The static quark potential and scaling behavior of SU(3) lattice Yang-Mills theory

Abstract

The potential between a static quark and antiquark in pure SU(3) Yang-Mills theory is evaluated non-perturbatively through computations on the lattice in the region from short to intermediate distances (0.05 fm < r < 0.8 fm). In the high energy regime the results are compared with the parameter-free prediction of perturbation theory obtained by solving the Renormalization Group equation at two and three loops.

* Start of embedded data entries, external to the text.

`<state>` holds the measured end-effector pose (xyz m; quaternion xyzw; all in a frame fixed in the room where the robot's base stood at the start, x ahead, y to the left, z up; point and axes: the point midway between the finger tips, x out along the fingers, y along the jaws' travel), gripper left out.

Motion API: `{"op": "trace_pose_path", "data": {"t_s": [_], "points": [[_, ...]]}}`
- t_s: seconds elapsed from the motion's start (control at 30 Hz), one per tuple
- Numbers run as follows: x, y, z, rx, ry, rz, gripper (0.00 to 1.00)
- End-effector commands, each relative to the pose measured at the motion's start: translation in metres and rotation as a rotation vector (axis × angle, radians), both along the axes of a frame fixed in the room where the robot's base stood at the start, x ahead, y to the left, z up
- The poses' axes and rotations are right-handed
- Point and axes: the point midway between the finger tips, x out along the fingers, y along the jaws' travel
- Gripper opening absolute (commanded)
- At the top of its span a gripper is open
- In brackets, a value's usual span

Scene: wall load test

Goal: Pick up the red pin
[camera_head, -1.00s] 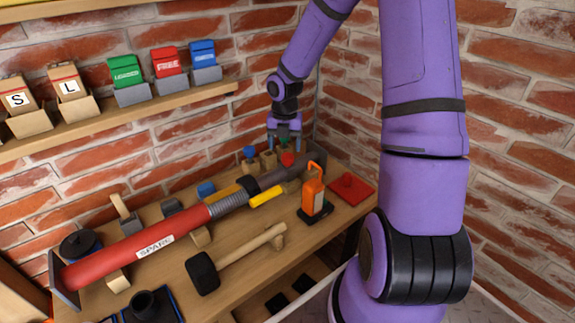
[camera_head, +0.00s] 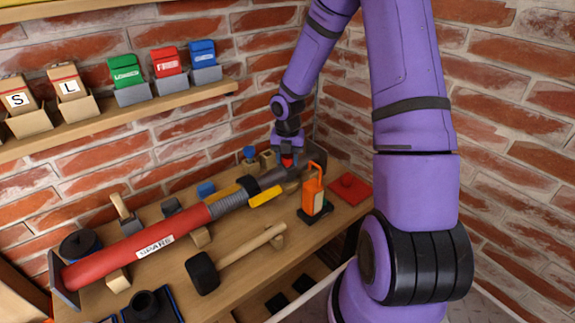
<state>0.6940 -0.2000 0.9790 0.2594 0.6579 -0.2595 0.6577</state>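The red pin (camera_head: 287,161) is a small red spot at the far right end of the bench, just below my gripper (camera_head: 288,157). My gripper points down and is low over the pin, with its fingers around or beside it. The fingers are small and partly lost against the dark tube behind, so I cannot tell whether they touch the pin or are closed. A blue-topped pin (camera_head: 249,154) stands to the left. The green-topped pin is hidden behind my gripper.
A long red tube marked SPARE (camera_head: 140,243) lies across the bench close to the pins. A mallet (camera_head: 205,272) lies in front. Brick walls are close behind and right.

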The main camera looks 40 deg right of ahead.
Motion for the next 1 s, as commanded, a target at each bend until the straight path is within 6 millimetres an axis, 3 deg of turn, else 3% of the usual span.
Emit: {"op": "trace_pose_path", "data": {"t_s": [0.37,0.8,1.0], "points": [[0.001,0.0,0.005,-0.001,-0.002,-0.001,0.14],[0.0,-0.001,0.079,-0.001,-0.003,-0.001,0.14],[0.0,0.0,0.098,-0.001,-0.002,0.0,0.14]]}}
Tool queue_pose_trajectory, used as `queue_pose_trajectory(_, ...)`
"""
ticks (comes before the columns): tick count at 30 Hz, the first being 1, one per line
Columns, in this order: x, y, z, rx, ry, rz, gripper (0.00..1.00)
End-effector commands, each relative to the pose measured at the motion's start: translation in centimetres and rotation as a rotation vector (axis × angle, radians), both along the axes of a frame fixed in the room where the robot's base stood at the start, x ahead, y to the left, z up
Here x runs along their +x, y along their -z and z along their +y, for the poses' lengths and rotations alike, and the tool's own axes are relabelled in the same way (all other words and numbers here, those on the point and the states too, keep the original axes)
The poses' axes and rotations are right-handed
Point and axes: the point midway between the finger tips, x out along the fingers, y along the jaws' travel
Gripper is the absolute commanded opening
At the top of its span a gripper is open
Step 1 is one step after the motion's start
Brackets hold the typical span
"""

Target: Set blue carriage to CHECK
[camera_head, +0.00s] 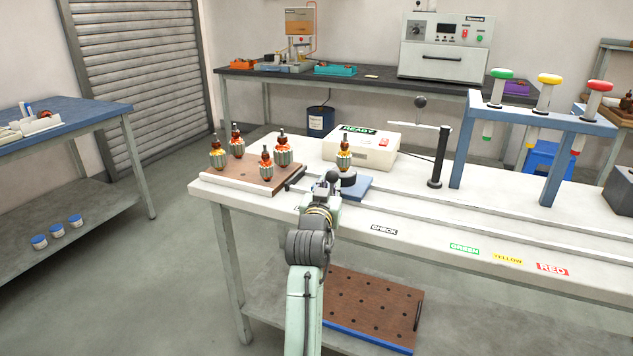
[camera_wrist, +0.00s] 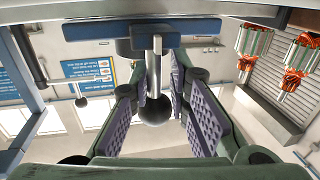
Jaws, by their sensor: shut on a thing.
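The blue carriage (camera_head: 358,188) sits on the rails at the left part of the white bench, with an armature (camera_head: 344,158) upright on its dark round holder. The CHECK label (camera_head: 384,230) is on the bench's front strip, to the right of the carriage. My gripper (camera_head: 331,180) is at the carriage's front left and hides part of it. In the wrist view, my gripper (camera_wrist: 158,112) has its purple-padded fingers on both sides of a black ball knob (camera_wrist: 154,109) on a short stem. The exact contact is hard to see.
A brown board (camera_head: 250,178) with several armatures stands left of the carriage. Behind is a white READY box (camera_head: 362,146). The rails between look clear.

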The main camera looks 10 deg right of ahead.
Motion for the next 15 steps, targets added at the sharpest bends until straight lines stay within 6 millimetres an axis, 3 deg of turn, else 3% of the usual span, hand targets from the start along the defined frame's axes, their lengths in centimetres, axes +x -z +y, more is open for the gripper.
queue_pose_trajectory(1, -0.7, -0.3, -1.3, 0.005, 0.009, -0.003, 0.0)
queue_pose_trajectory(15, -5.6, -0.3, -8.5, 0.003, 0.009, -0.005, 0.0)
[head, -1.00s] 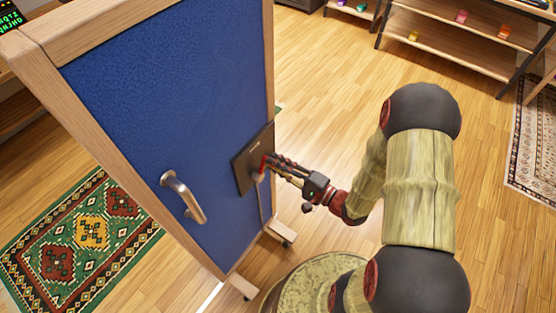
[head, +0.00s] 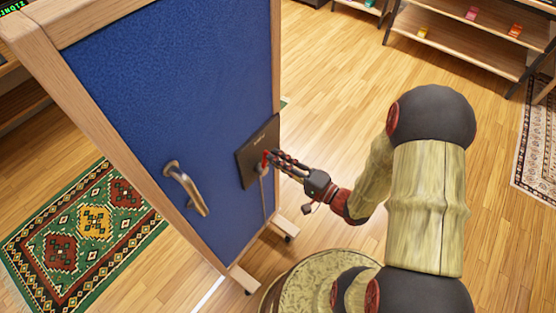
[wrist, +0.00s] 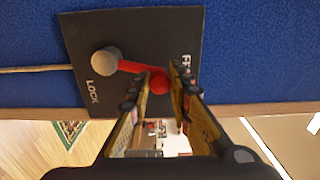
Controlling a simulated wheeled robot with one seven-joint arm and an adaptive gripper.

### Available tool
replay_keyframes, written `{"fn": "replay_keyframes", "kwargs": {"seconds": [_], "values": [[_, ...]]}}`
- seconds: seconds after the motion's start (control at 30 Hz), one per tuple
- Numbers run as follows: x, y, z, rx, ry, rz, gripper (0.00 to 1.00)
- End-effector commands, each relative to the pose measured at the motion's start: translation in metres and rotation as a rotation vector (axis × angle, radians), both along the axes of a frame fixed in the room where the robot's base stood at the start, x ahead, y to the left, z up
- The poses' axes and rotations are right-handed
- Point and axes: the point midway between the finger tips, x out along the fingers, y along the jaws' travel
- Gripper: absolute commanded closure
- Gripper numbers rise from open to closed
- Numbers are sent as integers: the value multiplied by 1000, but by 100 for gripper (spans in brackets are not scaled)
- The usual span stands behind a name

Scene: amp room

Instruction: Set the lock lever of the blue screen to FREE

The choice of the renormalization scheme to define a running coupling turns out to be important for the accuracy of the perturbative prediction: by obtaining the running coupling through the force, perturbation theory is applicable up to alpha ~ 0.3, while from the static potential only up to alpha ~ 0.15. In the region where perturbation is supposed to be reliable, no large unexpected non-perturbative term is observed. In the second part of this work, universality and scaling behavior of different formulations of Yang-Mills theory on the lattice are discussed, in particular the Iwasaki and DBW2 actions. The deconfinement temperature T_c*r0 and the glueball masses (m_0++)*r0, (m_2++)*r0 are analyzed. Particular attention is dedicated to the violation of physical positivity which occur in these actions and the consequences in the extraction of physical quantities from Euclidean correlation functions.